İnsanoğlunun yerleşik toplum hayatına başladığı çağlardan günümüze Akdeniz havzasında bilinen zeytinyağı ve güney Mezopotamyada bilinen susam yağından farklı olarak Anadolu ve Kafkasyada tereyağı mutfakların önemli bir ihtiyaç maddesiydi.
Yunan ve Roma uygarlıklarının önemli bir ticari metası olan zeytin yağına karşın tereyağının bozulmadan uzun süre saklanabilmesi ticari meta olarak kullanılması çokta mümkün değildi.
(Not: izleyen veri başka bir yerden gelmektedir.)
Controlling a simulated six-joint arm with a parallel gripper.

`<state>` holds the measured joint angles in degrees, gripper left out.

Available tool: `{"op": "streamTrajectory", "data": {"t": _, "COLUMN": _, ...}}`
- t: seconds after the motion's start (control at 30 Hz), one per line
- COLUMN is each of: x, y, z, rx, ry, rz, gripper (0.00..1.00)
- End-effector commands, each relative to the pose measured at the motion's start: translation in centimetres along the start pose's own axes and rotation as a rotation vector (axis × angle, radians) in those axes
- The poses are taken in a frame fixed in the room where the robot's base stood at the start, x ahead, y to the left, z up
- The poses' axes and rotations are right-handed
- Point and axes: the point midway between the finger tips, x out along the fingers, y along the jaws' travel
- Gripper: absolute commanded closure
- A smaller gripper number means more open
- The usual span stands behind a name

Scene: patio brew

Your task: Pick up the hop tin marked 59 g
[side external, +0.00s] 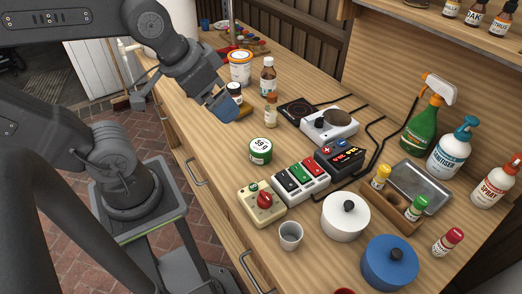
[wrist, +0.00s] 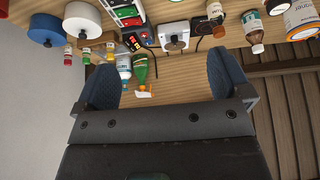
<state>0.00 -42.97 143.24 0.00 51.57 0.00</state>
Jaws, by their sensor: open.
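The hop tin (side external: 260,151) is a short round green tin with a white lid marked 59 g. It stands upright on the wooden bench near the middle of the side external view. I cannot make it out in the wrist view. My gripper (side external: 222,103) is above the bench, up and left of the tin in the side external view and clearly apart from it. Its two blue-padded fingers are spread with nothing between them in the wrist view (wrist: 162,72).
A switch box (side external: 301,181), a beige box with a red knob (side external: 262,203) and a black display unit (side external: 341,157) stand near the tin. A small brown bottle (side external: 270,109) and dark-lidded jar (side external: 234,90) are near my gripper. Bare bench lies left of the tin.

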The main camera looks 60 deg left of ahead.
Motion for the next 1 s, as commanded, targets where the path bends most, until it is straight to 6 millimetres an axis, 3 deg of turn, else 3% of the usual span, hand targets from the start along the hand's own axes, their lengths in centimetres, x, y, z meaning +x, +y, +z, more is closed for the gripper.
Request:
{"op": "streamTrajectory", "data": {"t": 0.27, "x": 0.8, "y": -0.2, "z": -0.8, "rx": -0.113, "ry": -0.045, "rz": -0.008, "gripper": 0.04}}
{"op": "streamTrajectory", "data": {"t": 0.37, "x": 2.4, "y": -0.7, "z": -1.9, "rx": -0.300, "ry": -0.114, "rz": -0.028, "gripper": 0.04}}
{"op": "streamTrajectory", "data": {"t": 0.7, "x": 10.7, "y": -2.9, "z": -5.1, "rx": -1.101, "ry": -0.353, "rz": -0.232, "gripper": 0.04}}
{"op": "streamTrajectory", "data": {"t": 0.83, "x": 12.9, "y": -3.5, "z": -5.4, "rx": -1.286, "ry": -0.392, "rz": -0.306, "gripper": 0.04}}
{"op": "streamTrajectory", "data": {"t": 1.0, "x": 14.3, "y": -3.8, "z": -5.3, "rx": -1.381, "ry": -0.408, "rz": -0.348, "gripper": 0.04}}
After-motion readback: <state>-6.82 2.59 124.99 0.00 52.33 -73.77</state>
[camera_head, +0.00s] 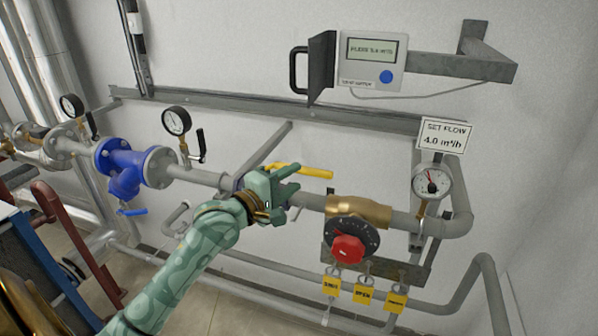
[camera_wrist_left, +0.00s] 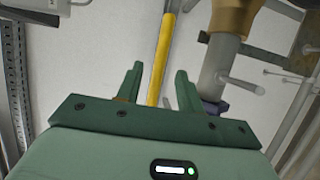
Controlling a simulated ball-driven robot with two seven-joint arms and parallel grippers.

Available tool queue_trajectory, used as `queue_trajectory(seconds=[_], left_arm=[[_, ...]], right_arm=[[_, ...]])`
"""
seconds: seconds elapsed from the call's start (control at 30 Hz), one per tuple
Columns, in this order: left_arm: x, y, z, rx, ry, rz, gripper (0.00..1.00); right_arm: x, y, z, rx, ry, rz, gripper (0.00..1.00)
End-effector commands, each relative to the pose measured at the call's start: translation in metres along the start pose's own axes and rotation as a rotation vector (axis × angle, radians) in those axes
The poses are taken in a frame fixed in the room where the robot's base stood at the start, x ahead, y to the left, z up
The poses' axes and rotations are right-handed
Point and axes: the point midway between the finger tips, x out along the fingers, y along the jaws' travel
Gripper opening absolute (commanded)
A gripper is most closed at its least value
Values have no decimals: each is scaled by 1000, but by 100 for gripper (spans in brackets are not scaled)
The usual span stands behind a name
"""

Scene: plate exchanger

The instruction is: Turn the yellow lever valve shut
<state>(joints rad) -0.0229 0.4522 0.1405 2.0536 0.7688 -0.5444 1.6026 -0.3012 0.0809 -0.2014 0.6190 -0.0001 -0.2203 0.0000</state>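The yellow lever (camera_head: 305,171) lies along the grey pipe, pointing right, in the head view. My left gripper (camera_head: 288,183) is at the lever's left part and hides its base and the valve body. In the left wrist view the yellow lever (camera_wrist_left: 161,60) runs down between the two green fingers of my left gripper (camera_wrist_left: 158,85). The fingers stand apart, with visible gaps beside the lever. My right gripper is in neither view.
A brass valve (camera_head: 358,211) with a red knob (camera_head: 348,249) sits right of the lever. Yellow tags (camera_head: 363,293) hang below. A pressure gauge (camera_head: 176,121) and blue strainer (camera_head: 122,170) are to the left. A display box (camera_head: 371,60) and a flow sign (camera_head: 443,135) are above.

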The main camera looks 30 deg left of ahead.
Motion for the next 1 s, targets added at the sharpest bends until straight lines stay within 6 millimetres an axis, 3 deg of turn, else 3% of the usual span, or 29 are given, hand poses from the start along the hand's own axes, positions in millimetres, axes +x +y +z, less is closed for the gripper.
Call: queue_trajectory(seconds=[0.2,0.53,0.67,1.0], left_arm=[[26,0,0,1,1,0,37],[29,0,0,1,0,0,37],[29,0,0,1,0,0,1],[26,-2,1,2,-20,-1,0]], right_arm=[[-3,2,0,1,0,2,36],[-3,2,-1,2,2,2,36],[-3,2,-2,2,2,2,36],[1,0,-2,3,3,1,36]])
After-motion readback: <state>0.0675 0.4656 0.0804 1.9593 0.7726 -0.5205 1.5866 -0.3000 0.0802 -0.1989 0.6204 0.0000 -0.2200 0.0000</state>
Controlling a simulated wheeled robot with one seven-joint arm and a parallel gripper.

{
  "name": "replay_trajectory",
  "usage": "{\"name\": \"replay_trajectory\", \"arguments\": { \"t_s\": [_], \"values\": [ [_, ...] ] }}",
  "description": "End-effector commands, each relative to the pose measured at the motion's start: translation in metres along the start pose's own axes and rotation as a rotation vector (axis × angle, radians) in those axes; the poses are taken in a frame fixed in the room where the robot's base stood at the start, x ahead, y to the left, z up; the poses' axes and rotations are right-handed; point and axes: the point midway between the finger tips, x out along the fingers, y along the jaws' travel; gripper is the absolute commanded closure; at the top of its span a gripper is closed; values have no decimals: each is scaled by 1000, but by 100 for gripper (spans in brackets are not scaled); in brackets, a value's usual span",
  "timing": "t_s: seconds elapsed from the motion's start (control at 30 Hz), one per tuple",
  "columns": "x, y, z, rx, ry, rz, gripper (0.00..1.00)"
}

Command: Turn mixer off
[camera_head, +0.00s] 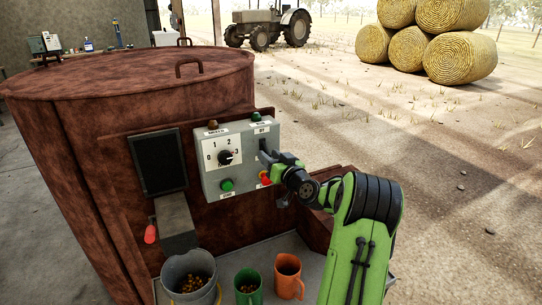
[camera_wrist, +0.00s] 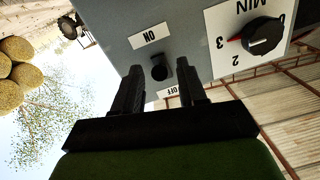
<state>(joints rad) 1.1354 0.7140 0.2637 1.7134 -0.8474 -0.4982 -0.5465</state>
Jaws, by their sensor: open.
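The mixer's grey control panel (camera_head: 240,165) is fixed to the side of the rusty brown mixer drum (camera_head: 130,85). A black switch lever (camera_wrist: 159,68) sits on the panel between an ON label (camera_wrist: 149,37) and an OFF label (camera_wrist: 172,91) in the wrist view. My gripper (camera_wrist: 159,72) is open, with one finger on each side of the lever. I cannot tell whether either finger touches it. In the head view my gripper (camera_head: 267,156) is at the panel's right side and hides part of the switch area.
A dial (camera_head: 227,157) has its red mark toward 3. A bucket (camera_head: 190,275), a green mug (camera_head: 248,287) and an orange mug (camera_head: 288,277) stand below the panel.

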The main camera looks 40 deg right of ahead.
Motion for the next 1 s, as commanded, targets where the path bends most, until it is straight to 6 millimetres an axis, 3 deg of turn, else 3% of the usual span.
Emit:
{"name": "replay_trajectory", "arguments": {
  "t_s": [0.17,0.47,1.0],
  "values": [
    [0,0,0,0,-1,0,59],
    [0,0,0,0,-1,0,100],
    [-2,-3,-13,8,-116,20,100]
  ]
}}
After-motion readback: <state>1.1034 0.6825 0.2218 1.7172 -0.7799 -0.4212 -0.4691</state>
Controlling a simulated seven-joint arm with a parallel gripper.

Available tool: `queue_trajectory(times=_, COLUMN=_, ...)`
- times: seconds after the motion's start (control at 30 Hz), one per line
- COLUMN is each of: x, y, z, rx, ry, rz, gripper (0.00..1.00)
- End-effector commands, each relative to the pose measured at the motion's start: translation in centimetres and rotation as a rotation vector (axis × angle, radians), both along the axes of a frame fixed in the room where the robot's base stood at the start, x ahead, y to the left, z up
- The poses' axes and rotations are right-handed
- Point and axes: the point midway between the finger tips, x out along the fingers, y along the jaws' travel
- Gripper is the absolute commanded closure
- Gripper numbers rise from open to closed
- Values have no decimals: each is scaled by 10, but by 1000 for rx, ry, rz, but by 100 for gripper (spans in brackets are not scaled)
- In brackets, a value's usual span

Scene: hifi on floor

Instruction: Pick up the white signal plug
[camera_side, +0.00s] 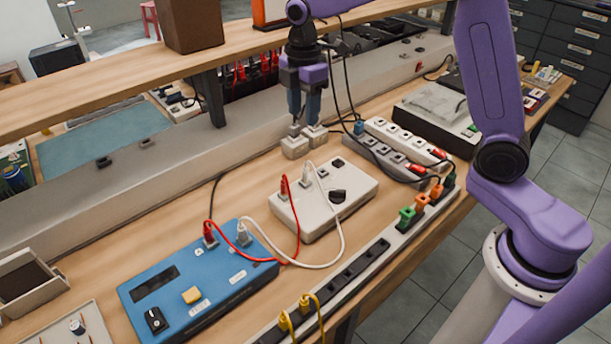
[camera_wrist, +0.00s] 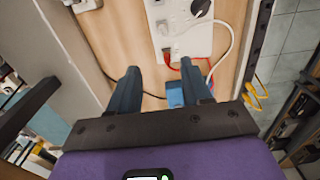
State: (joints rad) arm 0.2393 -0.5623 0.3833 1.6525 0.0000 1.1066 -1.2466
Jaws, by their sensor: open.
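A white cable runs in a loop between two boxes, with a white plug (camera_side: 242,234) at the blue box (camera_side: 198,285) and another white end (camera_side: 308,172) at the white box (camera_side: 325,200). I cannot tell which end the task means. My gripper (camera_side: 304,118) is open and empty, upright above the back of the bench, behind the white box and apart from both ends. In the wrist view my open fingers (camera_wrist: 160,68) show the white box (camera_wrist: 190,40) ahead and a blue patch (camera_wrist: 174,95) between them. A white cable (camera_wrist: 230,48) curves at the right there.
A red plug (camera_side: 209,232) and its cable lie beside the white cable. Small white blocks (camera_side: 294,147) sit just below my gripper. Power strips (camera_side: 395,155) stand to the right, and a dark socket rail (camera_side: 350,270) runs along the front edge. A shelf (camera_side: 130,55) is behind.

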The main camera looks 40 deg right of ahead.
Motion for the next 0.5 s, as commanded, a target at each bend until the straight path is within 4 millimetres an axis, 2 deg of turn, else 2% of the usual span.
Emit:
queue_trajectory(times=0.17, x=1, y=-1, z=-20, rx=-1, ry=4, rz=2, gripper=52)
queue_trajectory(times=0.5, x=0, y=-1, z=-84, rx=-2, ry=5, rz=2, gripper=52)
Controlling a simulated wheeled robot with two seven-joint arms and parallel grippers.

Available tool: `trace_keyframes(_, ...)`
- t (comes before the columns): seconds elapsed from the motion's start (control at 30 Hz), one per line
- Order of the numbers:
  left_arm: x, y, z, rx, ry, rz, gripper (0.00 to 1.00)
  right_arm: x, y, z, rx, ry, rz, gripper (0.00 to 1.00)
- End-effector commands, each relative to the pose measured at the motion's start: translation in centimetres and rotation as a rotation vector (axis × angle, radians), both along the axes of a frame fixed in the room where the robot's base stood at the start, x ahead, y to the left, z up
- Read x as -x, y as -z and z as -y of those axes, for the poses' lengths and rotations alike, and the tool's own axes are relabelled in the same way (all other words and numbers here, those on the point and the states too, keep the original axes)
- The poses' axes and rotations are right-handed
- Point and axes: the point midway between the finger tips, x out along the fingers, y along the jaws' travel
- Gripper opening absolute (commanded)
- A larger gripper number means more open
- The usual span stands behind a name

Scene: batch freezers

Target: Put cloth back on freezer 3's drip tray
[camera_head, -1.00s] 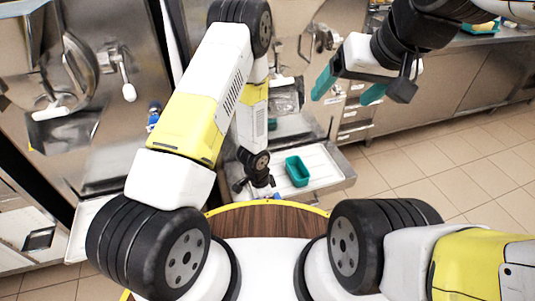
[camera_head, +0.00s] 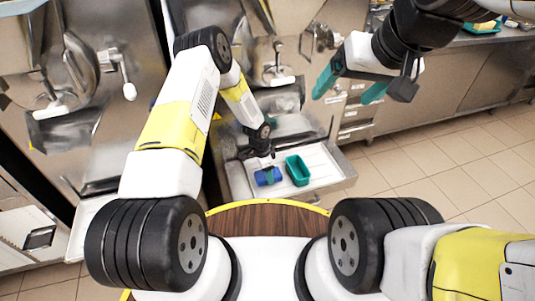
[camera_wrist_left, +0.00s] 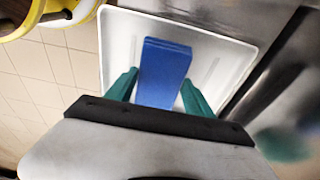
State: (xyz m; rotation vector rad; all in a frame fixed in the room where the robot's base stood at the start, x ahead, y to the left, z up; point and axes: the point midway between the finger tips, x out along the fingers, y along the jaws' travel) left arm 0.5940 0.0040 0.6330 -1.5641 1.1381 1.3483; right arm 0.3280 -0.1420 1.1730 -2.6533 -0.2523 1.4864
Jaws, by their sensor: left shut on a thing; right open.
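The blue cloth (camera_head: 268,177) is a folded blue block at the white drip tray (camera_head: 325,177) of the freezer in the middle of the head view. My left gripper (camera_head: 266,170) is shut on it, with a teal finger showing over the blue. In the left wrist view the cloth (camera_wrist_left: 163,72) lies between the two teal fingers, with the white tray (camera_wrist_left: 225,48) behind it. I cannot tell whether the cloth touches the tray floor. My right gripper (camera_head: 348,91) is open, empty and raised at the upper right.
Another freezer (camera_head: 120,75) is at the left. A steel counter (camera_head: 465,75) runs along the right back. The tiled floor (camera_head: 440,165) at the right is clear.

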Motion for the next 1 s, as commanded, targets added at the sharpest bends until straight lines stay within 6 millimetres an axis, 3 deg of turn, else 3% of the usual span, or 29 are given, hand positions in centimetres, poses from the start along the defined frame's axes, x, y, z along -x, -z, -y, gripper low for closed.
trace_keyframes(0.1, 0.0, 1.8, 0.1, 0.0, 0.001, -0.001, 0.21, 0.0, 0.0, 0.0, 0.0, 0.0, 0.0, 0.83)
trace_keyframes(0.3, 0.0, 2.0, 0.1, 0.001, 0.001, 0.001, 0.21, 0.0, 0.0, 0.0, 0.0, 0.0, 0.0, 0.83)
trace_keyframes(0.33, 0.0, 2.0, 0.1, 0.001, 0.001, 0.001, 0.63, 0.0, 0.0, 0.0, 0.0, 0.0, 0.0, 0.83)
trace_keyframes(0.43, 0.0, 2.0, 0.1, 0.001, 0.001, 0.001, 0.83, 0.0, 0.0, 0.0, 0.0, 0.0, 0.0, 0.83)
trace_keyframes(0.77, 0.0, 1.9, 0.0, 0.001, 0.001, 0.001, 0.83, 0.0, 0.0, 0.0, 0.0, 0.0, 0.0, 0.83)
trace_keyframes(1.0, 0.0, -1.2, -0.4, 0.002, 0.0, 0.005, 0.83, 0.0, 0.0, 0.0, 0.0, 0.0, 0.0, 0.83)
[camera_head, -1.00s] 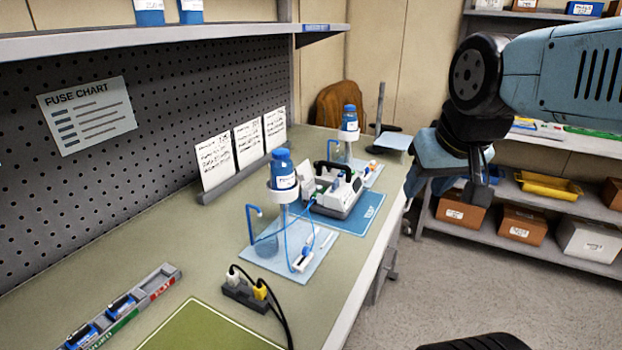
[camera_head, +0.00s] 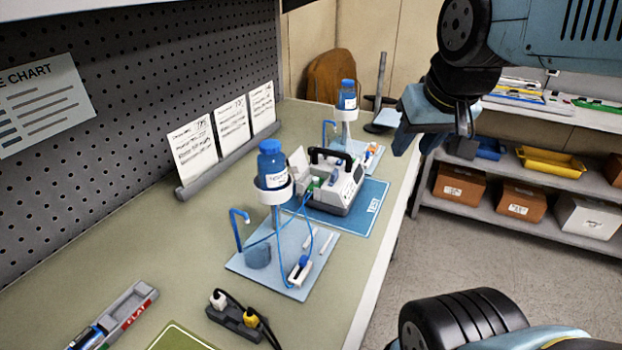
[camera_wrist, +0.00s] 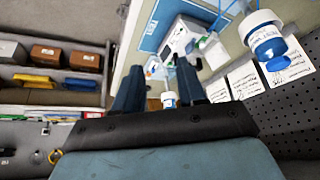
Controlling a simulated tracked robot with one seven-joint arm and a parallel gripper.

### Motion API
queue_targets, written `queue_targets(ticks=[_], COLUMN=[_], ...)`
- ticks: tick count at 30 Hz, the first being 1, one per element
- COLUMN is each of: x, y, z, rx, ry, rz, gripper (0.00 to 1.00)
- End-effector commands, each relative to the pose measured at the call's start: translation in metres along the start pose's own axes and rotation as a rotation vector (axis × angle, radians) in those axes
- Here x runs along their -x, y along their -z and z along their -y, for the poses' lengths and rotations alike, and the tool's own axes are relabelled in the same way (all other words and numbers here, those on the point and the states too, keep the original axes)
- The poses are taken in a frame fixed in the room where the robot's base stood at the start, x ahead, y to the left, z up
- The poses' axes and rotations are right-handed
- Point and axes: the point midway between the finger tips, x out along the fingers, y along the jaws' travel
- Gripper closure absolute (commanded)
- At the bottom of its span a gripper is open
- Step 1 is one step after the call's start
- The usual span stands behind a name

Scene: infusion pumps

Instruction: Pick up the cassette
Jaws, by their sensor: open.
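A small white part with a blue knob (camera_head: 300,270), which looks like the cassette, lies on the near light-blue tray (camera_head: 262,268). Blue tubing runs to it from a stand with a blue bottle (camera_head: 271,163). The white pump (camera_head: 333,187) stands on a blue mat behind, its lid up; I cannot tell what sits inside. My gripper (camera_head: 408,138) is open and empty, high beyond the bench's right edge and well apart from the cassette. In the wrist view its fingers (camera_wrist: 160,78) are spread, with the pump (camera_wrist: 180,40) beyond them. I cannot make out the cassette in that view.
A second bottle stand (camera_head: 347,98) is at the back of the bench. A power strip (camera_head: 236,318) with plugs and cables lies in front of the near tray. Cards (camera_head: 230,127) lean along the pegboard. Shelves with boxes (camera_head: 463,187) stand at right.

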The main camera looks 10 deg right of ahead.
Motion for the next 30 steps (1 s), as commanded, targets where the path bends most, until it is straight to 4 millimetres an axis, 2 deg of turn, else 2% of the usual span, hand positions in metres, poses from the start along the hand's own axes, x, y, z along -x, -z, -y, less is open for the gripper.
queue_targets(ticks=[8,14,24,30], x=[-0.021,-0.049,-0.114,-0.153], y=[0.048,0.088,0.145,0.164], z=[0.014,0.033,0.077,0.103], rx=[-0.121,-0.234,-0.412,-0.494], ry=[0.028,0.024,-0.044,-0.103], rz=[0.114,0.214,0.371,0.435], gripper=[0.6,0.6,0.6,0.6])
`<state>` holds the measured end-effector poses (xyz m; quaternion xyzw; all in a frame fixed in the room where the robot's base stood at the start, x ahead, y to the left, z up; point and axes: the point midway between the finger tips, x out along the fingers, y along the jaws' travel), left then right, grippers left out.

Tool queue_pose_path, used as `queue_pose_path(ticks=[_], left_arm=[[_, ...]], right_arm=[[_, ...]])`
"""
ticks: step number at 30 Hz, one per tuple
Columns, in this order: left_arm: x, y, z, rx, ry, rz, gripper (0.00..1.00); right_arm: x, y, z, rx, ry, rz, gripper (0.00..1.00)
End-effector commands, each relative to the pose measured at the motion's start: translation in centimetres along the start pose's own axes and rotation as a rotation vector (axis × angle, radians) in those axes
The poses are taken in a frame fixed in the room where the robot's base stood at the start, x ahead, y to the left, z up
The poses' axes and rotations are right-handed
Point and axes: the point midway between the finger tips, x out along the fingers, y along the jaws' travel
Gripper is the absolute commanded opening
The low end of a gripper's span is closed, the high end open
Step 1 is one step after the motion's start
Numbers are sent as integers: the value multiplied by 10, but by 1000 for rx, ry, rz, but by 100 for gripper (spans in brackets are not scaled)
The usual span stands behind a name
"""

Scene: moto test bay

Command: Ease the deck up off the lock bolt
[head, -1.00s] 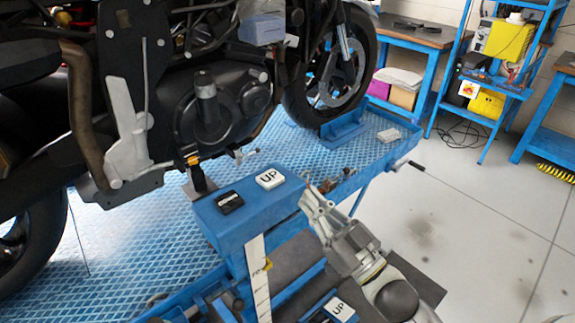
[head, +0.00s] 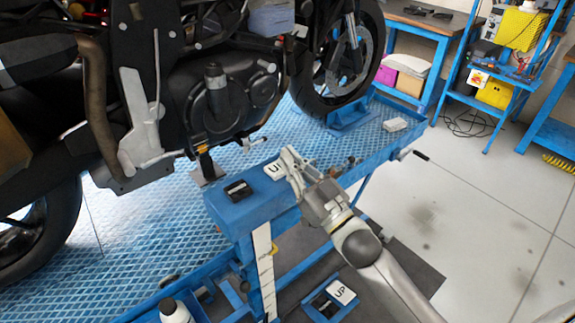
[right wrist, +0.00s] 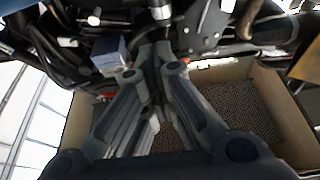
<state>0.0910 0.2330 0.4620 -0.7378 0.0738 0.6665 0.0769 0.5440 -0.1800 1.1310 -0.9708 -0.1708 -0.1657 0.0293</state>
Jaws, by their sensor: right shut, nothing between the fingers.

Bir süt ürünü olarak bilinen yoğurdun "yayık" veya "tuluk(ğ)" adı verilen tahta ve hayvan derisinden kaplarda tereyağının çıkarılması ve bu yağın hafif ısı derecelerinde eritilerek saflaştırmaları sonucunda saf yağ (Sade Yağ) olarak elde edilmesi ilk olarak Yukarı Mezopotamya bugünkü Şanlı Urfa çevresinde yapılmıştır. SADE YAĞ uzun yıllar bölge ve çevresinde hayvancılıkla geçimini sağlayan halkın gelir kaynağı olmuştur.
Sade Yağ'ın bu bölgeden yayılıp başka bölgelerde de kullanıldığı bilinmesine rağmen bu bölgede (Şanlı Urfa) üretilen sade yağın kalitesinde olamamaktadır. Bunun başlıca nedenleri arasında yöredeki hayvan ırkı (ivesi türü koyun) beslendiği meralar, iklimi, yapılış tarzı ve içindeki asit oranının düşük olması (% 0,01), dolayısıyla bu bölgede üretilen SADE YAĞ Reyhası (kokusu) tadı bakımından çok daha kaliteli ve lezzetli olmasıdır.
Sade Yağ bu günkü tanımla Tarım Bakanlığı Türk Gıda Kodeksi tebliğine göre süt ürünlerinden elde edilen su ve yağsız kuru madde unsurlarının tamamına yakın bölümü uzaklaştırılmış en az %99 oranında saflaştırılmış süt yağı içeriğine sahip üründür.